#### REQUIREMENT:
Reproduce exactly the opening lines of the listing, stopping after the line that contains "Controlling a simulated" and including it.

#### DATA SHOWN:
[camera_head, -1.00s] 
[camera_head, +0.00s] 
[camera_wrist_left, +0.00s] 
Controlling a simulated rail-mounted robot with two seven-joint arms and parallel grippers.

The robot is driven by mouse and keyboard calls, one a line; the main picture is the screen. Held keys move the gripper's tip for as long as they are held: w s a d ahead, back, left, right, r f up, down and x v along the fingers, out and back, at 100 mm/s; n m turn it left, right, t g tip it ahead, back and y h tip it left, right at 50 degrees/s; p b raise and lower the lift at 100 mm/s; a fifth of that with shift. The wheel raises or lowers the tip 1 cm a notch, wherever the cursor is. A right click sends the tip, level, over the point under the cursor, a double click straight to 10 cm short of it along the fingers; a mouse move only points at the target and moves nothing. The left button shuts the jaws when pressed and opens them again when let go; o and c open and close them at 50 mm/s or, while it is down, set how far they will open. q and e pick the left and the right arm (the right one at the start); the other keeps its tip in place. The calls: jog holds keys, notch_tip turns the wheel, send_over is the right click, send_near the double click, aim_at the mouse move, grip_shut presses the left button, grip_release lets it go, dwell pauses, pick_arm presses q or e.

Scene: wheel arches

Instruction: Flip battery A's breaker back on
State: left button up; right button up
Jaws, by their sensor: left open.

#### IN RESPONSE:
[camera_head, -1.00s] 
[camera_head, +0.00s] 
[camera_wrist_left, +0.00s] 
Controlling a simulated rail-mounted robot with two seven-joint arms and parallel grippers.

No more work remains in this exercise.